Auch nicht wirklich überzeugend als Argumentation. Wenn amnesty
beispielsweise die Türkei kritisiert und die PKK das für gut befindet, sagen
die hiesigen AKP-Ableger sicher auch, daß amnesty "versagt" habe. Und wenn
amnesty Syrien anklagt, wird sicher die ÖIG nichts dagegen haben. Der
Applaus von der falschen Seite alleine beweist aber kein Unrecht.

Dann der übliche Hammer: "Der Bericht hat offensichtlich die Intention, den
Staat Israel schon seit seiner, von den Vereinten Nationen beschlossenen,
Gründung 1948 als sträflich und illegitim zu etikettieren und damit sein
Existenzrecht zur leugnen."

Und jetzt wirds schräg: "Nicht anders können wir zum Beispiel die völlig
unreflektierte Gleichsetzung der legalen Situation der Bevölkerung des
Staates Israels mit der in der Westbank und im Gazastreifen verstehen." Äh?
Weil die Palästinensergebiete ein souveräner Staat sind und mit Israel
nichts zu tun haben, genausowenig wie die israelischen Siedler in diesen
Gebieten?

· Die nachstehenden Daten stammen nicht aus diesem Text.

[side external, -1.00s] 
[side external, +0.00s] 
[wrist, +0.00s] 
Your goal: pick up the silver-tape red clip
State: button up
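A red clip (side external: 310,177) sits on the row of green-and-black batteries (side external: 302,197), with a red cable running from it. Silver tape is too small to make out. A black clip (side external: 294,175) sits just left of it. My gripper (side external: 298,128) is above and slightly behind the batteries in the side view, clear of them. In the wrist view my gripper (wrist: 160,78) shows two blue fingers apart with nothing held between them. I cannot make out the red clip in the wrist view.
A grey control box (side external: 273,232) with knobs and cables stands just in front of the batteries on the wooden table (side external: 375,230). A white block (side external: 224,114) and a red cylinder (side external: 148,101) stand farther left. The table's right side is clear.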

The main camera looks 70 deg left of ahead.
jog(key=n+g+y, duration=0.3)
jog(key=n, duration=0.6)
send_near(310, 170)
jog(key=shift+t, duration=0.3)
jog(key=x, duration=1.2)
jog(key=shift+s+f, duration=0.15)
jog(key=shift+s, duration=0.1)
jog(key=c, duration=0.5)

Und wie ist das jetzt genau mit dem Jerusalem-Statut?

Darauf aufbauend wird dann geschildert, wie demokratisch und multikulturell
eben dieses Israel sei, was sicher eine gewisse Berechtigung hat, wenn man
eben nur jenes Territorium betrachtet, das 1948 als Israel begründet worden
ist. Nur ist das eben nicht das Gebiet, dessen Grenzen Israel kontrolliert.

Und dann gibts in dem Brief zum Drüberstreuen noch ein bisserl Pinkwashing:
"Der aktuelle Gesundheitsminister ist etwa aus der LGBTQ-Community." Ein
unwiderlegbarer Beweis, daß Israel kein Apartheid-Staat sein könne!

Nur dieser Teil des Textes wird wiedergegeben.